| THE EXERCISE |
Exactly reproduce the lines of the listing below from the one containing "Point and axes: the" through the one containing "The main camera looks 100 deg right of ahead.". Skip the images.

| AVAILABLE DATA |
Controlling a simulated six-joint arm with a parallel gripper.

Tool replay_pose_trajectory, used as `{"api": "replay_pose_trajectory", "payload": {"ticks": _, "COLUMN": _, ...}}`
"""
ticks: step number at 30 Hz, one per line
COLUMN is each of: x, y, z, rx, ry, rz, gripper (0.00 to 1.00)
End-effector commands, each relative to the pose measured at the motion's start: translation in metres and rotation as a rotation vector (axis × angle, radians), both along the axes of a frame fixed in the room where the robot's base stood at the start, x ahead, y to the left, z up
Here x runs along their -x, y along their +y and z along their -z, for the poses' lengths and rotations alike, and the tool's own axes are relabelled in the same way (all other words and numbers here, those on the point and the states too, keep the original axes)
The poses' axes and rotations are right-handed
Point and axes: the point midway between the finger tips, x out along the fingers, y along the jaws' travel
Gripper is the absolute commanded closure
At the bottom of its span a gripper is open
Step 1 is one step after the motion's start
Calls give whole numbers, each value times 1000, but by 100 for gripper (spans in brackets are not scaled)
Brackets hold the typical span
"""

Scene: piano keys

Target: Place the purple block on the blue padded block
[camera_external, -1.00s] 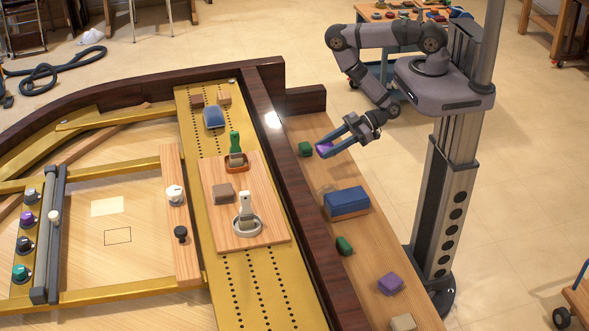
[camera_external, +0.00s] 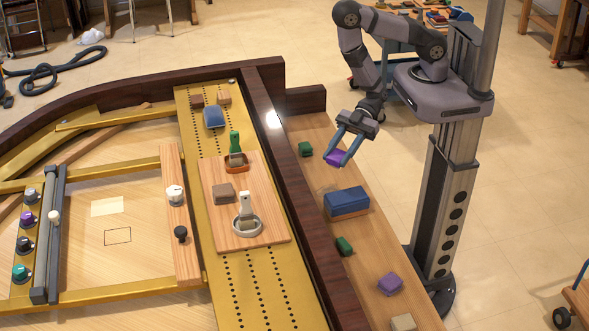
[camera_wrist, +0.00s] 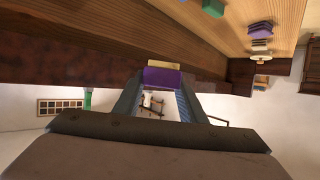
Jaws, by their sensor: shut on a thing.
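My gripper (camera_external: 340,154) is shut on a purple block (camera_external: 334,157), which sits between its fingertips. It holds the block over the wooden ledge, beyond the blue padded block (camera_external: 347,203). The blue padded block lies on the ledge with its blue top bare, apart from the purple block. In the wrist view the held purple block (camera_wrist: 162,78) shows between the finger ends of my gripper (camera_wrist: 158,88). I cannot make out the blue padded block in the wrist view. A second purple block (camera_external: 390,284) lies nearer on the ledge.
Green blocks (camera_external: 305,149) (camera_external: 344,246) and a tan block (camera_external: 403,322) lie on the wooden ledge (camera_external: 365,262). A dark raised rail (camera_external: 300,200) borders it on the left.

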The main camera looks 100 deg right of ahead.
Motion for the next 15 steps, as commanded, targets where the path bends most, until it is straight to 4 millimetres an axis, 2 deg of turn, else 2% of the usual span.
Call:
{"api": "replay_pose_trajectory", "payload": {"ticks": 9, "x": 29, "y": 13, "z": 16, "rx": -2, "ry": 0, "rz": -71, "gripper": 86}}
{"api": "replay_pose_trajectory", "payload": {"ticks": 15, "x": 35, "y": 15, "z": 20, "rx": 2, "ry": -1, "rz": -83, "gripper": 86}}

| RESPONSE FOR THIS EXERCISE |
Point and axes: the point midway between the finger tips, x out along the fingers, y along the jaws' travel
Gripper is the absolute commanded closure
At the bottom of its span a gripper is open
Step 1 is one step after the motion's start
Calls give whole numbers, each value times 1000, but by 100 for gripper (spans in brackets are not scaled)
Brackets hold the typical span
"""

Scene: piano keys

Target: Place the purple block on the blue padded block
[camera_external, -1.00s] 
[camera_external, +0.00s] 
[camera_wrist, +0.00s] 
Jaws, by their sensor: shut on a thing.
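My gripper (camera_external: 340,154) is shut on a purple block (camera_external: 334,157), which sits between its fingertips. It holds the block over the wooden ledge, beyond the blue padded block (camera_external: 347,203). The blue padded block lies on the ledge with its blue top bare, apart from the purple block. In the wrist view the held purple block (camera_wrist: 162,78) shows between the finger ends of my gripper (camera_wrist: 158,88). I cannot make out the blue padded block in the wrist view. A second purple block (camera_external: 390,284) lies nearer on the ledge.
Green blocks (camera_external: 305,149) (camera_external: 344,246) and a tan block (camera_external: 403,322) lie on the wooden ledge (camera_external: 365,262). A dark raised rail (camera_external: 300,200) borders it on the left.

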The main camera looks 100 deg right of ahead.

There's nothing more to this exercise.